WHAT IS EXPECTED:
Transcribe all of the data exactly. Omit the pictures.

═════ SUPPLIED DATA

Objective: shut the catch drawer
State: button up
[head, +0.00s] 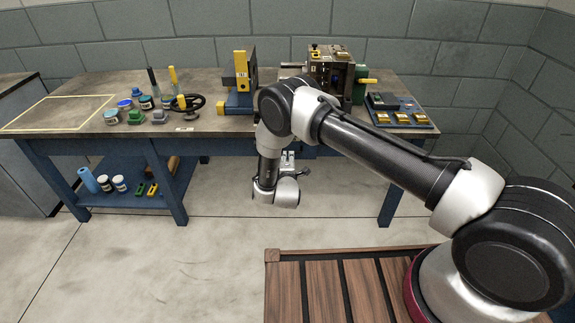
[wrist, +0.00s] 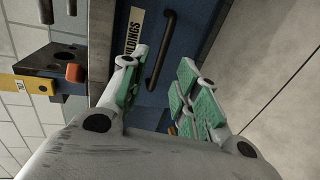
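The catch drawer's blue front (wrist: 193,35) shows in the wrist view, with a dark bar handle (wrist: 168,40) and a pale label (wrist: 134,31) whose visible letters end in "ILDINGS". My gripper (wrist: 162,92) is open, its green-padded fingers apart on either side of the handle's near end. I cannot tell whether they touch it. In the head view my gripper (head: 288,160) points toward the bench front below the tabletop. My arm hides most of the drawer there, so how far it stands out is unclear.
The workbench (head: 215,122) carries a blue-and-yellow fixture (head: 240,85), a mould block (head: 330,68), a tray of brass pieces (head: 405,117) and several jars (head: 125,105). A lower shelf (head: 150,200) holds more items at left.

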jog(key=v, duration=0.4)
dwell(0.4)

══════════

ANSWER TO THIS EXERCISE:
Objective: shut the catch drawer
State: button up
[head, +0.00s] 
[wrist, +0.00s] 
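The catch drawer's blue front (wrist: 193,35) shows in the wrist view, with a dark bar handle (wrist: 168,40) and a pale label (wrist: 134,31) whose visible letters end in "ILDINGS". My gripper (wrist: 162,92) is open, its green-padded fingers apart on either side of the handle's near end. I cannot tell whether they touch it. In the head view my gripper (head: 288,160) points toward the bench front below the tabletop. My arm hides most of the drawer there, so how far it stands out is unclear.
The workbench (head: 215,122) carries a blue-and-yellow fixture (head: 240,85), a mould block (head: 330,68), a tray of brass pieces (head: 405,117) and several jars (head: 125,105). A lower shelf (head: 150,200) holds more items at left.

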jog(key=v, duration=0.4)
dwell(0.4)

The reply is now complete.